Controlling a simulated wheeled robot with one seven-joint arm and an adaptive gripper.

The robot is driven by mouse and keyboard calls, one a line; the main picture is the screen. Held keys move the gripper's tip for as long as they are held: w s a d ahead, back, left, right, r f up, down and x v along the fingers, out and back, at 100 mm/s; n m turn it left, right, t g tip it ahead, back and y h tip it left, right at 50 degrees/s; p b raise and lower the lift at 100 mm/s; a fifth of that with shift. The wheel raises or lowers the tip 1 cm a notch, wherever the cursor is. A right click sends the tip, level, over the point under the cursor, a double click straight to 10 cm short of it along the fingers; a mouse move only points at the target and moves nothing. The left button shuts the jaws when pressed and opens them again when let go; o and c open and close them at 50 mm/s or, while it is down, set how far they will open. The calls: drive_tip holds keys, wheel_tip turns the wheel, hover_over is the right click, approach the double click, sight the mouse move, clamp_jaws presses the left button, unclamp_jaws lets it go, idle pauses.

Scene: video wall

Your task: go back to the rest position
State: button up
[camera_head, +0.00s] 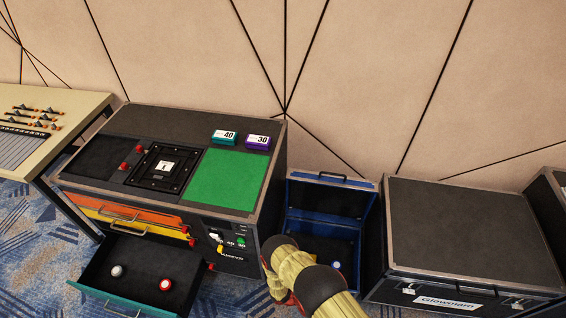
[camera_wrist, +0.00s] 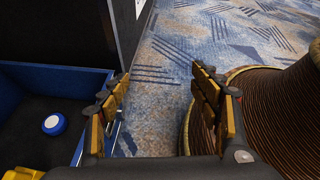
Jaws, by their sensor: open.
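My gripper (camera_wrist: 160,95) is open in the wrist view, its two fingers apart with only patterned carpet between them. It hangs just beside the wall of the open blue case (camera_wrist: 75,75), which lies to its left. In the head view my ribbed yellow arm (camera_head: 292,265) reaches down in front of the open blue case (camera_head: 291,205). The fingers cannot be made out clearly there. A round blue and white piece (camera_wrist: 53,124) lies on the dark floor of the case, and it also shows in the head view (camera_head: 337,266).
A black console (camera_head: 150,112) stands left of the case, with an open lower drawer (camera_head: 140,272) holding a white and a red knob. Teal (camera_head: 225,137) and purple (camera_head: 258,142) boxes sit on top. A closed black case (camera_head: 470,235) stands right. A beige desk (camera_head: 60,110) is far left.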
======
Quote exactly the lines from the line that contains "[camera_head, +0.00s]" through the last line of the listing, please, leaving out all pictures.

[camera_head, +0.00s] 
[camera_wrist, +0.00s] 
Jaws, by their sensor: open.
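My gripper (camera_wrist: 160,95) is open in the wrist view, its two fingers apart with only patterned carpet between them. It hangs just beside the wall of the open blue case (camera_wrist: 75,75), which lies to its left. In the head view my ribbed yellow arm (camera_head: 292,265) reaches down in front of the open blue case (camera_head: 291,205). The fingers cannot be made out clearly there. A round blue and white piece (camera_wrist: 53,124) lies on the dark floor of the case, and it also shows in the head view (camera_head: 337,266).
A black console (camera_head: 150,112) stands left of the case, with an open lower drawer (camera_head: 140,272) holding a white and a red knob. Teal (camera_head: 225,137) and purple (camera_head: 258,142) boxes sit on top. A closed black case (camera_head: 470,235) stands right. A beige desk (camera_head: 60,110) is far left.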

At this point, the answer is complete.